ASAP> s = scantable('scan.asap')

* Execute a python script named 'myscript'

 ASAP> execfile('myscript')

* To see a summary of a individual or set of scans

 ASAP> print s

  or alternatively:

 ASAP> s.summary()

* Get all (reference) scans which match the pattern '*_R':

 ASAP> s = scans.get_scan('*_R')

* Or just and individual:

 ASAP> s = scans.get_scan('232p621_S')


*******************
* Object clean up *
*******************

A asap session has the potential to create a lot of scantable
objects. To list the current objects and remove unneeded ones use the
list_scan and del functions. Overwriting deletes the old one automatically

 ASAP> list_scan
----> list_scans()
The user created scantables are:
['av', 'q1', 's2', 'scans', 'q2', 's', 'ss', 'r1', 'r2', 's1']

 ASAP> del s1
 ASAP> del s2
 ASAP> del q1
 ASAP> del q2

****************
* Builtin help *
****************

All asap functions have built-in documentation. To get a summary of
all functions use

 ASAP> commands

To get help on individual tasks use the help command. For the Maths
functions do this as:

 ASAP> help quotient

For the scantable or fitter functions use the syntax

 ASAP> help scantable.set_freqframe
 ASAP> help fitter.set_scan

**NOTE** If you type "help" only, you get ipython help. To exit this mode
         you need to type ^-d (control-d).

* Notes

- Only does one IF/Pol/Beam.
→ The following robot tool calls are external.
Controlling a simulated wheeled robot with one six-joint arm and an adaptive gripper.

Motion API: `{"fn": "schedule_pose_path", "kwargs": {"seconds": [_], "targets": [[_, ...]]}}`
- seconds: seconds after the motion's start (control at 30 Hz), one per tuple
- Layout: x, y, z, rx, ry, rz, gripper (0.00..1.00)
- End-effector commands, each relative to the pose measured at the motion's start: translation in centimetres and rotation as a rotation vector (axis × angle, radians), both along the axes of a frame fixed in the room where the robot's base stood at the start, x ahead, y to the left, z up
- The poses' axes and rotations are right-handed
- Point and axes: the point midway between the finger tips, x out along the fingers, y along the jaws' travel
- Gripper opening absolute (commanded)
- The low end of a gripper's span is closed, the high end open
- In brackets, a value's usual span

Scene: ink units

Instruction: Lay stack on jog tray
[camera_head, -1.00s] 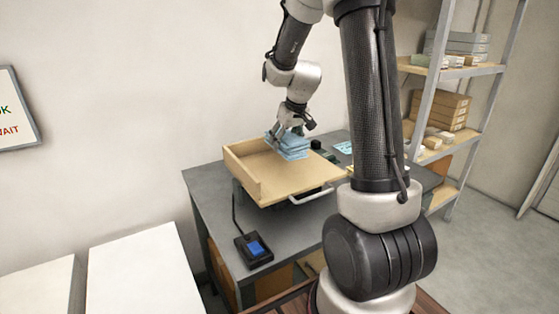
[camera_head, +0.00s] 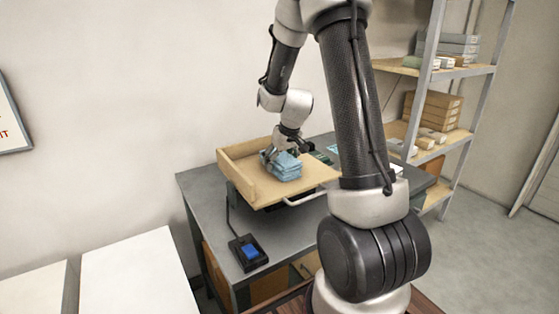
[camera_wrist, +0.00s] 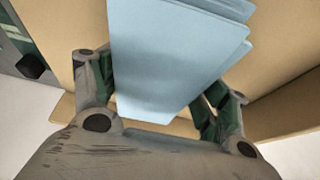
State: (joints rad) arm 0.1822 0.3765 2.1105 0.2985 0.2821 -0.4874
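The stack of light blue sheets (camera_head: 284,168) is at the jog tray (camera_head: 243,184), a shallow light-wood tray with raised sides at the left and back. The stack sits low over the tray floor and looks to be resting on it, though its underside is hidden. The sheets are slightly fanned at one edge. The fingertips are partly hidden.
The tray stands on a grey table (camera_head: 208,202). A black box with a blue button (camera_head: 249,252) is at the table's front left. A metal shelf (camera_head: 440,72) with boxes stands at the right. White surfaces (camera_head: 138,275) are at the lower left.

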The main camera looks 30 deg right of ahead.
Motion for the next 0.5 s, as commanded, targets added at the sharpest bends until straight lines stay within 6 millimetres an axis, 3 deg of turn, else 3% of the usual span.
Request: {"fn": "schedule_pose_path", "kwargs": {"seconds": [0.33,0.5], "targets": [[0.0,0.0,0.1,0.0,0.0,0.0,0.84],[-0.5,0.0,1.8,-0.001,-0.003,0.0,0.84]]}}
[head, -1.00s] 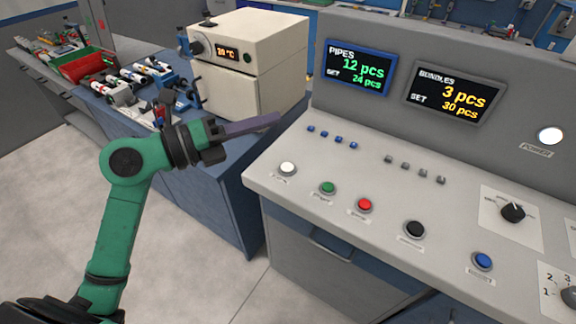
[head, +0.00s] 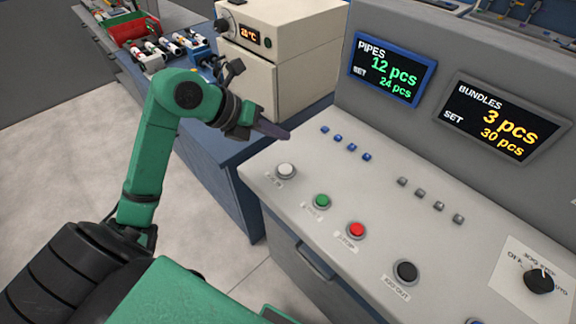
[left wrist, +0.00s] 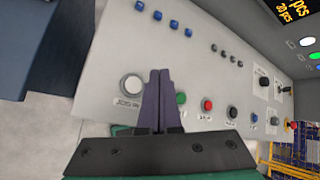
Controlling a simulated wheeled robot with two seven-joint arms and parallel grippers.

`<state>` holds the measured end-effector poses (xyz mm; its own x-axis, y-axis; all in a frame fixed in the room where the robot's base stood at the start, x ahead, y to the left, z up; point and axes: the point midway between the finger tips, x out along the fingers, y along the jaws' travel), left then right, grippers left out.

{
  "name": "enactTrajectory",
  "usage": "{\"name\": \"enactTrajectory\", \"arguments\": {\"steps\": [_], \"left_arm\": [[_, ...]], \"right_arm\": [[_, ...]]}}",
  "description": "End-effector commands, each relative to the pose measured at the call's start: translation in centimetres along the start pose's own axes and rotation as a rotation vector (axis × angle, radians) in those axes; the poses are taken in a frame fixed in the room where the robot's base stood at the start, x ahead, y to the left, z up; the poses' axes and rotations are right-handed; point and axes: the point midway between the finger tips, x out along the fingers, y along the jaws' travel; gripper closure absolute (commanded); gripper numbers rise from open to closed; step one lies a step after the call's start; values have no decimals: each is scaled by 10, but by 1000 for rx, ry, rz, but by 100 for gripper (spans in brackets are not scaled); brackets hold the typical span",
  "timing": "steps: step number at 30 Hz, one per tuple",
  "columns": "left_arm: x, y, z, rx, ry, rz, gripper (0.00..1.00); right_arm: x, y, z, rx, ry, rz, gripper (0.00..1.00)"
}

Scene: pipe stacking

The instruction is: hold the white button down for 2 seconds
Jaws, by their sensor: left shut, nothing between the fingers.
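The white button (head: 286,170) sits at the left end of the front button row on the grey control panel (head: 330,175). It also shows in the left wrist view (left wrist: 132,86), just left of the fingertips. My left gripper (head: 284,135) is shut and empty, its dark fingers pointing right above the panel's left edge. In the head view the fingertips are above and beyond the white button, apart from it. In the left wrist view the two fingers (left wrist: 160,75) lie side by side, between the white and green buttons. My right gripper is not in view.
Green (head: 321,201), red (head: 356,230) and black (head: 405,271) buttons follow to the right. Small blue buttons (head: 338,137) and grey buttons (head: 430,195) lie behind. A cream oven (head: 285,50) and a red bin (head: 133,30) stand on the blue bench beyond the arm.

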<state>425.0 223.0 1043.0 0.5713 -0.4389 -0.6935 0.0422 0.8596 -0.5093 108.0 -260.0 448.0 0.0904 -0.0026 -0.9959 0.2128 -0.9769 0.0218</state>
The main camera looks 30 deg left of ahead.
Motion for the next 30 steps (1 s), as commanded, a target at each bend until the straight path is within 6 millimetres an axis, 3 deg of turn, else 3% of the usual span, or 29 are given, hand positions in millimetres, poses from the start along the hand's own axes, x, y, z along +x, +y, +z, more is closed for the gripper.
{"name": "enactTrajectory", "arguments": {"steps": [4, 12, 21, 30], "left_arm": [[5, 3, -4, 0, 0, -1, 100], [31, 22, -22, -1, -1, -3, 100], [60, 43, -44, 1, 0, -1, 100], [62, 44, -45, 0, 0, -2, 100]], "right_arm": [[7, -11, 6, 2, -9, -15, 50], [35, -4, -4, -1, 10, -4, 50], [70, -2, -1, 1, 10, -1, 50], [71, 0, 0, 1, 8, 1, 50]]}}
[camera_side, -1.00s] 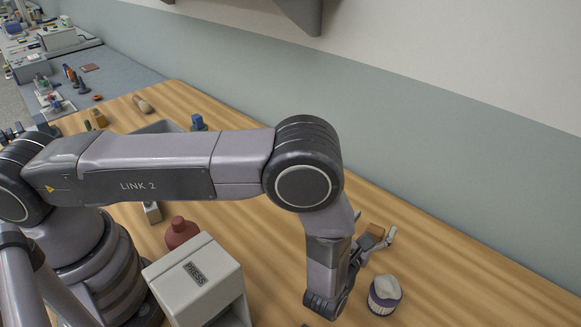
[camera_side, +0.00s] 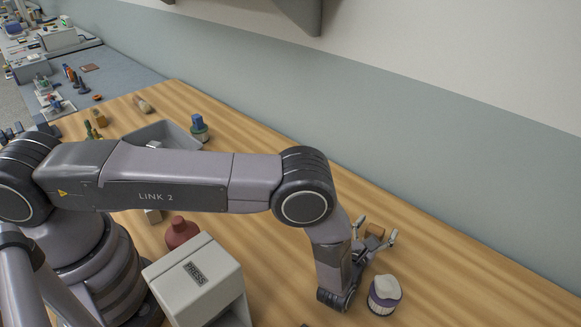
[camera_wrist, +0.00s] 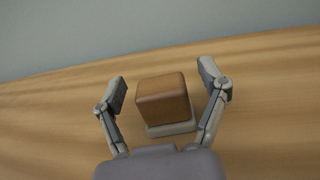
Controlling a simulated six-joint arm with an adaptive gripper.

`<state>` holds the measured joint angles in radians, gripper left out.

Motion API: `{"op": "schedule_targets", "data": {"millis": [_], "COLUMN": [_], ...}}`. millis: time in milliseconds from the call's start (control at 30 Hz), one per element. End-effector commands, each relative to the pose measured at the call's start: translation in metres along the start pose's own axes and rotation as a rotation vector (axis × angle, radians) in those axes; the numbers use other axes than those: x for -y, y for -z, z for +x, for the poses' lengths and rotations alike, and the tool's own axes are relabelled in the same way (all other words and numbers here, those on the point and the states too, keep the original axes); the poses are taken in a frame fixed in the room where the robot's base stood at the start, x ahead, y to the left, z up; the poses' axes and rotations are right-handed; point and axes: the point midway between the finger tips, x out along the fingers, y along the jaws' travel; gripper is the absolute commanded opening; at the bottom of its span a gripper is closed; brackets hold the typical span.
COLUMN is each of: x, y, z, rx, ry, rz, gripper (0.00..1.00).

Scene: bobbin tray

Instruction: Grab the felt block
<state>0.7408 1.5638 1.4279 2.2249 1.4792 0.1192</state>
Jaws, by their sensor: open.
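The felt block, a brown block (camera_wrist: 163,98) on a pale grey base layer, stands on the wooden table in the middle of the wrist view. In the side view its brown top (camera_side: 375,231) shows partly between my fingers. My gripper (camera_wrist: 164,80) is open, with one finger to the left of the block and one to the right. Gaps show between the block and both fingers in the wrist view. In the side view my gripper (camera_side: 377,228) is low over the table, and my wrist hides part of the block.
A white and purple round item (camera_side: 385,295) stands close to my wrist. A pale box marked PRESS (camera_side: 195,280) and a dark red bottle (camera_side: 181,233) are nearer my base. A grey tray (camera_side: 178,136) and a blue-topped container (camera_side: 199,130) are farther back. The table right of my gripper is clear.

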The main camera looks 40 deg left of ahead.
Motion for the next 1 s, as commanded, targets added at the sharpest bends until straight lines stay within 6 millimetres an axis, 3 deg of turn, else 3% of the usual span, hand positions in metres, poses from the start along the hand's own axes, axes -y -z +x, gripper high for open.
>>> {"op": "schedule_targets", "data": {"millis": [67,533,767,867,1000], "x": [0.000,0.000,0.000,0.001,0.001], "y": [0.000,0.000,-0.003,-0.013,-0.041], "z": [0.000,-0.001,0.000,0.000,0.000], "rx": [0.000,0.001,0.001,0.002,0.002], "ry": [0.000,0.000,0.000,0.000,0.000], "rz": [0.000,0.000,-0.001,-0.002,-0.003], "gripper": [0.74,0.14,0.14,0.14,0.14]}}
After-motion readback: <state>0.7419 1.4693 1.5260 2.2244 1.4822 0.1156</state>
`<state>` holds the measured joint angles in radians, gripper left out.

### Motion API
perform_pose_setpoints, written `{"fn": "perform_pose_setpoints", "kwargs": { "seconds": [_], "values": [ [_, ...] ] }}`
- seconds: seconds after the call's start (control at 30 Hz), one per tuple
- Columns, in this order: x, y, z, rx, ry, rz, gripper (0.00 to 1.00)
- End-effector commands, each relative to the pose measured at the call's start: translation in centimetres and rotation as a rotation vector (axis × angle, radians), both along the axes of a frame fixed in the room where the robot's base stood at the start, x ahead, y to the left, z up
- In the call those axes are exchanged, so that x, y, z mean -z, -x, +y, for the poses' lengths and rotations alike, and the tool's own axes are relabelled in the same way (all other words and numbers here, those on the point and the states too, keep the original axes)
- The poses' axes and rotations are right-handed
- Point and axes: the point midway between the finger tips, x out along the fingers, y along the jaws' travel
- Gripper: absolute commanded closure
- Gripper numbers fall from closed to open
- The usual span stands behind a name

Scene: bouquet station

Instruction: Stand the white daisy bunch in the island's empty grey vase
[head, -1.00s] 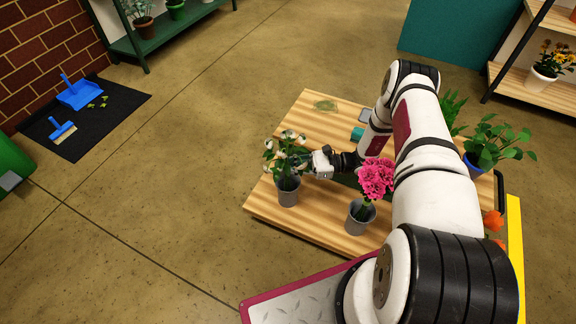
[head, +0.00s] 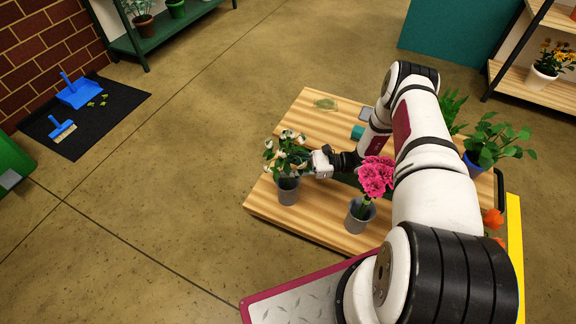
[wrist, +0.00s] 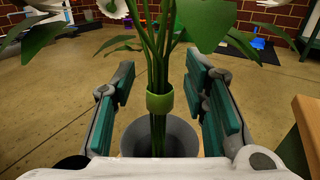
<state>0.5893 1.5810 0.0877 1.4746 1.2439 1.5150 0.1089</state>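The white daisy bunch (head: 284,152) stands nearly upright in a grey vase (head: 288,191) at the near left corner of the wooden island (head: 320,222). In the wrist view its green stems (wrist: 158,55) with a green band (wrist: 159,103) run down inside the mouth of the grey vase (wrist: 185,138). My gripper (wrist: 162,100) is open, with one teal-padded finger on each side of the stems and a gap on both sides. In the head view my gripper (head: 307,163) is at the bunch just above the vase, its fingertips partly hidden by leaves.
A second grey vase (head: 359,219) holding pink flowers (head: 376,176) stands to the right of the daisy vase. A blue-potted plant (head: 484,150) stands at the island's right. Bare floor lies left of the island.

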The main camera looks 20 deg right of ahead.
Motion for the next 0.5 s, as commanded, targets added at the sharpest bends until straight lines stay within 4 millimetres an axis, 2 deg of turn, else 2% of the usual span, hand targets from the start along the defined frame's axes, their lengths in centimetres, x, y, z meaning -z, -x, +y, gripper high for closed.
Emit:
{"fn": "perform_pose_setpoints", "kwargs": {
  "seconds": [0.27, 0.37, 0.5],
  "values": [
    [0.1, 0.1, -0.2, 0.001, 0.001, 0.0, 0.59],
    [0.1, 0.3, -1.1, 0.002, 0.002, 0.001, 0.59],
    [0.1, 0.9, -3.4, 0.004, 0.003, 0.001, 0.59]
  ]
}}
Need to change cursor


******************
* Worked example *
******************

commands
scans = scantable('2001-10-07_0337.rpf')
# data is auto-averaged
print scans
scans.set_restfreqs([90.663543], 'GHz')
scans.set_freqframe('LSRK')
r1 = scans.get_scan(0)
s1 = scans.get_scan(1)
r2 = scans.get_scan(2)
s2 = scans.get_scan(3)
q1 = quotient(s1,r1)
q2 = quotient(s2,r2)
del s1,s2
del r1,r2
plotter.plot(q1)
msk = q1.create_mask([100,500],[620,1024])
help scantable.average_time
av = average_time(q1, q2, mask=msk)
plotter.plot(av)
# reuse the old mask as data range hasn't changed
s = poly_baseline(av,msk,1)
plotter.plot(s)
ss = average_pol(s)
plotter.plot(ss)
ss.save('asap.test')

f = fitter()
f.set_function(gauss=1)
f.set_scan(ss)
f.fit()
f.plot()
f.get_parameters()
^d